Ébauche de renouveau pour Xavier Dolan qui adapte ici une pièce de Lagarce, où un homme vient annoncer son trépas prochain à sa famille dysfonctionnelle qu'il a fuie depuis une décennie. Du maniérisme en sourdine et une découverte : Marion Cotillard, en comédienne.
La parentèle recuite dans sa rancœur d'un côté ; de l'autre le fils prodigue... C'est une bien belle collection de menteurs et de névrosés qui défile. De lâches, aussi. Ensemble ou séparément, ils ne parviennent pas à extérioriser ni leur amour, ni leur haine. Dans la présence des corps, c'est l'absence des mots qui les foudroie.
La pièce de Lagarde dont Dolan s'est emparée est un de ces psychodrames familiaux à la Festen, où jamais les traumas originels n'arrivent à s'exprimer, ni les abcès à se vider. Personne n'a le luxe de respirer dans cette succession de têtes à têtes : à la canicule s'ajoute l'oppression de gros plans implacables entravant jusqu'au mouvement de la pensée. Comment peut-on être aussi seul en coexistant à plusieurs, aussi éloignés en ayant tant en commun ?
Cotillard, épure et pure
Avouons que l'on redoutait la surenchère de têtes d'affiches ; on la craignait comme un artifice obscène, un signe extérieur de richesse vulgaire, un mesquin coupe-file pour la Croisette... Oubliant qu'une réunion de comédiens de renom dans un quasi huis clos les condamne à se mesurer les uns aux autres ; accentue les disparités et pousse les spectateurs à comparer les interprétations.
C'est une joute parallèle à l'intrigue qui se déroule ici, remportée haut la main par Marion Cotillard, saisissante d'exactitude dans sa fragilité et sa bienveillance désemparée — on l'a rarement vue aussi sobre ; il faut qu'elle oublie Batman et vole sur les planches explorer cette gravité nouvelle qui lui est apparue. Le constat sera plus sévère pour Vincent Cassel. Dépositaire du rôle le plus antipathique, il ne lui apporte aucune nuance et s'enfonce avec lui dans un monochromatisme bourrin de beauf violent. Comment sabrer un personnage...

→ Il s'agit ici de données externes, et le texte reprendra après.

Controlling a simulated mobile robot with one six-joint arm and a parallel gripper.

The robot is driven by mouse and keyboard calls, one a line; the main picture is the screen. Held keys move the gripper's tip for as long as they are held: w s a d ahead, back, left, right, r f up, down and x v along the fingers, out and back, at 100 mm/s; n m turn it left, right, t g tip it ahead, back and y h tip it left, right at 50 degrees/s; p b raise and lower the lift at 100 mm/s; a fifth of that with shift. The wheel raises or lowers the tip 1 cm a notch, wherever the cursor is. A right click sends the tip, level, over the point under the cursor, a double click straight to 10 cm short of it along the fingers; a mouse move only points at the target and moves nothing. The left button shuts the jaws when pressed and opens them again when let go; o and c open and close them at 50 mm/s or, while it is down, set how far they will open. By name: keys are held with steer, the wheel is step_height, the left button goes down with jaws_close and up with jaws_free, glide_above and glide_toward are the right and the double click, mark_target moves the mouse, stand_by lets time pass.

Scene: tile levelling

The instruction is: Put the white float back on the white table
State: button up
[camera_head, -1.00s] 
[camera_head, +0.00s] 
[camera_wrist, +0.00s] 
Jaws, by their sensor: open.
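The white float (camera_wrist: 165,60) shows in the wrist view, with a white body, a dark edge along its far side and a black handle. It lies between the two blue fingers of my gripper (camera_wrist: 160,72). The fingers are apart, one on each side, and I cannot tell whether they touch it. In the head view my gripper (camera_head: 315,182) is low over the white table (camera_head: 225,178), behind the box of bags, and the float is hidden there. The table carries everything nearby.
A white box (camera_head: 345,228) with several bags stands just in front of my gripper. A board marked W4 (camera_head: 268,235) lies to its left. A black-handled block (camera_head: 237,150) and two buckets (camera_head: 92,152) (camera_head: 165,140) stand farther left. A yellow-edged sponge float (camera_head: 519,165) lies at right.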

Si Dolan reconnaît avoir expurgé son cinéma de bon nombre de ses tics et effets de style pesants — ces coquetteries outrancières qui sont à l'élégance ce qu'un casque à pointe est à l'aérodynamisme —, il en demeure de solides vestiges dont il ne semble pas encore prêt à faire le deuil. Telles ses “parenthèses jukebox“ (nous gratifiant d'une inclusion soudaine de Dragostea din tei d'O-zone et d'une fin sur Natural Blues de Moby) ou sa propension à peinturlurer ses comédiennes d'emplâtres criards.
Mais évitons de trop insister sur ces détails, car il pourrait décider de suivre le précepte de Cocteau — “ce que l'on te reproche, cultive-le : c'est toi-même” — et les accentuer pour sa prochaine réalisation.
Juste la fin du monde de Xavier Dolan (Qué-Fr, 1h35) avec Gaspard Ulliel, Nathalie Baye, Léa Seydoux, Marion Cotillard...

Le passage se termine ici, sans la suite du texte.